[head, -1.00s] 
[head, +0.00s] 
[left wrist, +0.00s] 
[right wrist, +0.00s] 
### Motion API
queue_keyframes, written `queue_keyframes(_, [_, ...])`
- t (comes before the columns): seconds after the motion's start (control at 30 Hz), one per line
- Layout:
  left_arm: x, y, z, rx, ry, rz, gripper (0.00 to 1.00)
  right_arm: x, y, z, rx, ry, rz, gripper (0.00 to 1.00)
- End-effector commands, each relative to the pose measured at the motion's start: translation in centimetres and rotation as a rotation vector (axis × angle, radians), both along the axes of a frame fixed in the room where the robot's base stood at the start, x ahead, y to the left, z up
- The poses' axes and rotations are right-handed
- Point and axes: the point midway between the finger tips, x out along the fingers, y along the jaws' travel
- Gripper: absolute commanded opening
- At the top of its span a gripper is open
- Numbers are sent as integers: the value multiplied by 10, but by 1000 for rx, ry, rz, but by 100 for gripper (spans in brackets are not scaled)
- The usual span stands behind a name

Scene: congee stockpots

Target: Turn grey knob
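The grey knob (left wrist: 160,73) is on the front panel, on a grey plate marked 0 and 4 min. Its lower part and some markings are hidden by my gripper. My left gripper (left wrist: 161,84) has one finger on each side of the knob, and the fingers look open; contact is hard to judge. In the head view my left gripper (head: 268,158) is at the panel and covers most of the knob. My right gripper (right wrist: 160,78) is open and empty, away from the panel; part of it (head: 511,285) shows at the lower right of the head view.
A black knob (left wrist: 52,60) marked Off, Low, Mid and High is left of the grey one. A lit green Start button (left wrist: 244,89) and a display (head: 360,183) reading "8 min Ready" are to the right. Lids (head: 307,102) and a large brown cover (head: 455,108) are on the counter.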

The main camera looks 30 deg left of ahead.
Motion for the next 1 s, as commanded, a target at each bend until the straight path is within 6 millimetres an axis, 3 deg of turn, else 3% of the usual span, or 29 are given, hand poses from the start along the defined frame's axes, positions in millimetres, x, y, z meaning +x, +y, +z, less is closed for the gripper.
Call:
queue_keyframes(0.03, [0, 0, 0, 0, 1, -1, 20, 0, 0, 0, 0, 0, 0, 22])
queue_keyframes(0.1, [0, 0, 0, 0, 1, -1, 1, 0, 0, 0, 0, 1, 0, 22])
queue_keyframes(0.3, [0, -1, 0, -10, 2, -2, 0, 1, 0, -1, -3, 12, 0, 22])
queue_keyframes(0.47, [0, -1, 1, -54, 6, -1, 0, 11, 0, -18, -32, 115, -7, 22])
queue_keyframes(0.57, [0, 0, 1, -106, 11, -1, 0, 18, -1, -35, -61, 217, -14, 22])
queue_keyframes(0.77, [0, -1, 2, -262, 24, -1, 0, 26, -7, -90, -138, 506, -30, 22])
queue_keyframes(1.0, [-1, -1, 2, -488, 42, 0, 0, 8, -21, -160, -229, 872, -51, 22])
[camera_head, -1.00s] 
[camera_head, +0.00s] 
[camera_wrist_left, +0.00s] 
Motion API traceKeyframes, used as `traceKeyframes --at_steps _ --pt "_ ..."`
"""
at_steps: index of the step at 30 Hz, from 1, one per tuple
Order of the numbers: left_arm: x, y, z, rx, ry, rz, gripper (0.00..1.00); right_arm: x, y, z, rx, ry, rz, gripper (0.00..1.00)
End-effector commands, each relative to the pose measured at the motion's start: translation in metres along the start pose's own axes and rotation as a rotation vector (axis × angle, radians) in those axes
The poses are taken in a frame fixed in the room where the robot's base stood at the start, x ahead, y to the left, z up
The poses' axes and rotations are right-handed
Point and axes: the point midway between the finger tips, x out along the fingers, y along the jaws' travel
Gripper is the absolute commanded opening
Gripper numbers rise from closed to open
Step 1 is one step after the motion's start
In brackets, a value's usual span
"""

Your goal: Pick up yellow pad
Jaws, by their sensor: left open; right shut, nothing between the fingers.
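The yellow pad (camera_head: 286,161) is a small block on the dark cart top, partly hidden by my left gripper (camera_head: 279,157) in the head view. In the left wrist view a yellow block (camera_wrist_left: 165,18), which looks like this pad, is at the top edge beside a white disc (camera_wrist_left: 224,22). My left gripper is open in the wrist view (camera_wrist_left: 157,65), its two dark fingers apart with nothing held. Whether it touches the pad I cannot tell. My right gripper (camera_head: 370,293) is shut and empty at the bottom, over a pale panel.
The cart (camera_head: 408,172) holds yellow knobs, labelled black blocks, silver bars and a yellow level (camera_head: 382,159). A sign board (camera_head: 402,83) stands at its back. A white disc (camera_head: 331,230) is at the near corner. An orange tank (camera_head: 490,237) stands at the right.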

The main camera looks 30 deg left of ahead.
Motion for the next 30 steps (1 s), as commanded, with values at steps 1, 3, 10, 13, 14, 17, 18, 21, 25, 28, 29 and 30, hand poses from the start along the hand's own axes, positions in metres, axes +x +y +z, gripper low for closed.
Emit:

What is being asked: Where a line above includes "handed", copy that line.

Answer to this task:
- The poses' axes and rotations are right-handed
The poses' axes and rotations are right-handed

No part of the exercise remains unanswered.